§ **JOB**: Write out the full listing exactly as given, minus the images.

§ **RECORD LIST**:
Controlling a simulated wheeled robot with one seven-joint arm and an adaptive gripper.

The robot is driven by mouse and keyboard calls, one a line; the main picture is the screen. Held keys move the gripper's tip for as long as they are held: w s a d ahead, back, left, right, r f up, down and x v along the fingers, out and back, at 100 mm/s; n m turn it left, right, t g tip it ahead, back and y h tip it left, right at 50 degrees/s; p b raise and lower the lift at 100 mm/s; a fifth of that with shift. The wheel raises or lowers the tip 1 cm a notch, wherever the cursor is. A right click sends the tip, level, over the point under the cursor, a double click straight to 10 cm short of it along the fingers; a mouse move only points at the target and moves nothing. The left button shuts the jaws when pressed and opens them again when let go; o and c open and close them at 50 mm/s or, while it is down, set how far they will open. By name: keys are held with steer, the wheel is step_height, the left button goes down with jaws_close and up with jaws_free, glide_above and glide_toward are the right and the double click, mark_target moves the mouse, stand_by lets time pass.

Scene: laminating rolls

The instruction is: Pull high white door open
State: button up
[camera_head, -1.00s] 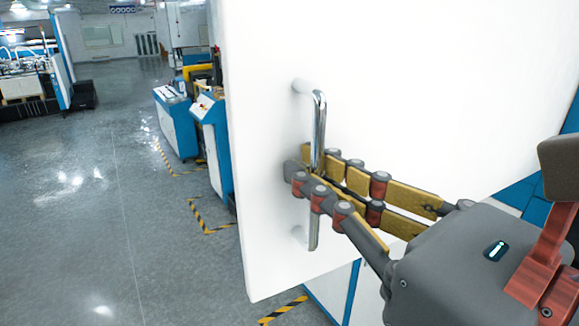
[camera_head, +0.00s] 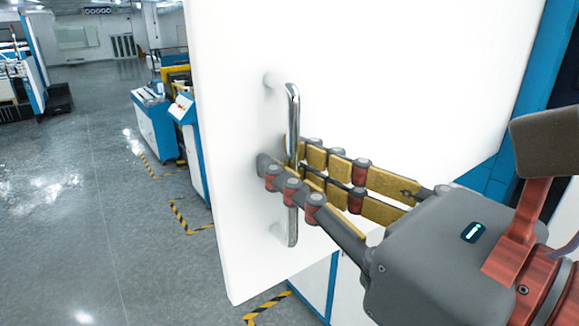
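The high white door (camera_head: 400,90) fills the middle of the head view and stands swung out from the blue frame (camera_head: 545,75) at the right. A chrome bar handle (camera_head: 292,115) is mounted upright near the door's left edge. My gripper (camera_head: 276,172) reaches in from the right, its fingers on both sides of the handle's middle and closed around it. The handle shows above and below the fingers. The exact contact between the finger pads and the bar is partly hidden.
Blue and white machine consoles (camera_head: 155,122) stand behind the door at the left. Yellow-black floor tape (camera_head: 185,215) marks their area, and more tape lies below the door. The grey floor (camera_head: 85,240) at the left is clear.

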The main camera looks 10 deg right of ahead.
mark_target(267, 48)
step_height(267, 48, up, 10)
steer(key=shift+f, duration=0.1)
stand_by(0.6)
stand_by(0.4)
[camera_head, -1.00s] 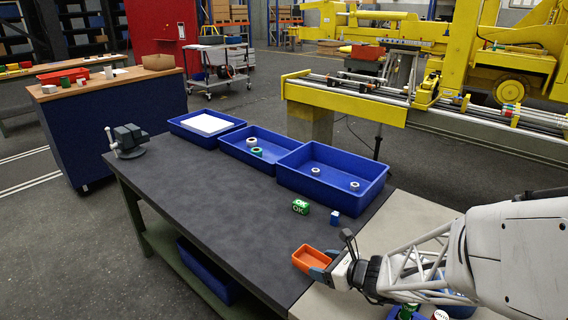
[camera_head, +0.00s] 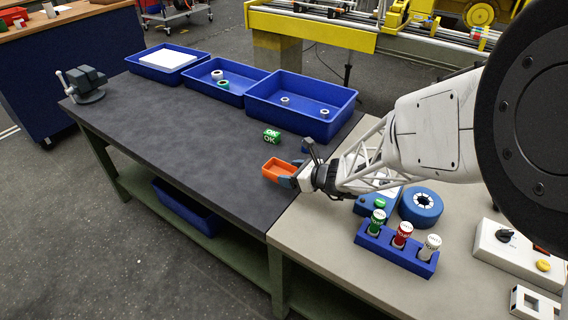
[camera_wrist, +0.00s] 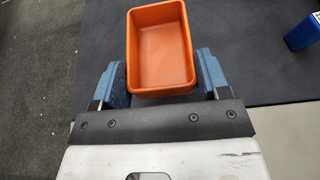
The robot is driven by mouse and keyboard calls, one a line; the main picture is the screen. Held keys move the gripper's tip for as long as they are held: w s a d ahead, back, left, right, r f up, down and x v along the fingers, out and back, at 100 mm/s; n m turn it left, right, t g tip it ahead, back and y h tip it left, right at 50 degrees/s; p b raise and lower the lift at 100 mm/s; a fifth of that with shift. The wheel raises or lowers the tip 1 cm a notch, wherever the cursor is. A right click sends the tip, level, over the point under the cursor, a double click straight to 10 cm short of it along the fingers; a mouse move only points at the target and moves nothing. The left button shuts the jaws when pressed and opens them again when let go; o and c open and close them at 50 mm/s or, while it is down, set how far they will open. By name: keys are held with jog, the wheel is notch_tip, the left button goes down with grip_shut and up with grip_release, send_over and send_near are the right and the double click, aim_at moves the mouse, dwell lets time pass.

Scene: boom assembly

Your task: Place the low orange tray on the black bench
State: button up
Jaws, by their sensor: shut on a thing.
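The low orange tray (camera_head: 278,169) is a small, empty, open-topped box. My gripper (camera_head: 291,178) is shut on its near end, with one blue finger on each side. The wrist view shows the orange tray (camera_wrist: 160,50) between the two fingers (camera_wrist: 160,80), upright and level. The tray is over the front right part of the black bench (camera_head: 190,130), near the seam with the pale bench. I cannot tell whether its underside touches the bench top. The dark bench surface (camera_wrist: 262,60) fills the right of the wrist view, with the floor at the left.
A green OK block (camera_head: 271,137) and a partly hidden small blue block stand behind the tray. Three blue bins (camera_head: 300,118) line the back edge. A vise (camera_head: 84,84) sits at the far left. The pale bench (camera_head: 320,240) carries a blue rack (camera_head: 395,250). The bench middle is clear.

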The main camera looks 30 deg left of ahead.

§ **EXPECTED ANSWER**:
Controlling a simulated wheeled robot with one seven-joint arm and an adaptive gripper.

The robot is driven by mouse and keyboard calls, one a line; the main picture is the screen. Held keys move the gripper's tip for as long as they are held: w s a d ahead, back, left, right, r f up, down and x v along the fingers, out and back, at 100 mm/s; n m turn it left, right, t g tip it ahead, back and y h tip it left, right at 50 degrees/s; p b raise and lower the lift at 100 mm/s; a fifth of that with shift. The wheel raises or lowers the tip 1 cm a notch, wherever the cursor is. A right click sends the tip, level, over the point under the cursor, a double click straight to 10 cm short of it along the fingers; a mouse move only points at the target and moves nothing. The left button shuts the jaws when pressed and opens them again when let go; o and c open and close them at 50 mm/s or, while it is down, set how far they will open. By name: keys are held with steer, the wheel is step_height, the left button goes down with jaws_close and up with jaws_free, glide_above and glide_toward are the right and the double click, mark_target moves the mouse, stand_by lets time pass.

Scene: laminating rolls

The instruction is: Pull high white door open
State: button up
[camera_head, -1.00s] 
[camera_head, +0.00s] 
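The high white door (camera_head: 400,90) fills the middle of the head view and stands swung out from the blue frame (camera_head: 545,75) at the right. A chrome bar handle (camera_head: 292,115) is mounted upright near the door's left edge. My gripper (camera_head: 276,172) reaches in from the right, its fingers on both sides of the handle's middle and closed around it. The handle shows above and below the fingers. The exact contact between the finger pads and the bar is partly hidden.
Blue and white machine consoles (camera_head: 155,122) stand behind the door at the left. Yellow-black floor tape (camera_head: 185,215) marks their area, and more tape lies below the door. The grey floor (camera_head: 85,240) at the left is clear.

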The main camera looks 10 deg right of ahead.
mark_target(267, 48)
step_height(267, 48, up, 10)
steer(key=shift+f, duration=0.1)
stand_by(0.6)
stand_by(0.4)
[camera_head, -1.00s] 
[camera_head, +0.00s] 
[camera_wrist, +0.00s] 
The robot is driven by mouse and keyboard calls, one a line; the main picture is the screen. Held keys move the gripper's tip for as long as they are held: w s a d ahead, back, left, right, r f up, down and x v along the fingers, out and back, at 100 mm/s; n m turn it left, right, t g tip it ahead, back and y h tip it left, right at 50 degrees/s; p b raise and lower the lift at 100 mm/s; a fifth of that with shift. The wheel raises or lowers the tip 1 cm a notch, wherever the cursor is. A right click sends the tip, level, over the point under the cursor, a double click straight to 10 cm short of it along the fingers; a mouse move only points at the target and moves nothing. The left button shuts the jaws when pressed and opens them again when let go; o and c open and close them at 50 mm/s or, while it is down, set how far they will open. By name: keys are held with jog, the wheel is notch_tip, the left button goes down with grip_shut and up with grip_release, send_over and send_near are the right and the double click, aim_at moves the mouse, dwell lets time pass.

Scene: boom assembly

Your task: Place the low orange tray on the black bench
State: button up
Jaws, by their sensor: shut on a thing.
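The low orange tray (camera_head: 278,169) is a small, empty, open-topped box. My gripper (camera_head: 291,178) is shut on its near end, with one blue finger on each side. The wrist view shows the orange tray (camera_wrist: 160,50) between the two fingers (camera_wrist: 160,80), upright and level. The tray is over the front right part of the black bench (camera_head: 190,130), near the seam with the pale bench. I cannot tell whether its underside touches the bench top. The dark bench surface (camera_wrist: 262,60) fills the right of the wrist view, with the floor at the left.
A green OK block (camera_head: 271,137) and a partly hidden small blue block stand behind the tray. Three blue bins (camera_head: 300,118) line the back edge. A vise (camera_head: 84,84) sits at the far left. The pale bench (camera_head: 320,240) carries a blue rack (camera_head: 395,250). The bench middle is clear.

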The main camera looks 30 deg left of ahead.

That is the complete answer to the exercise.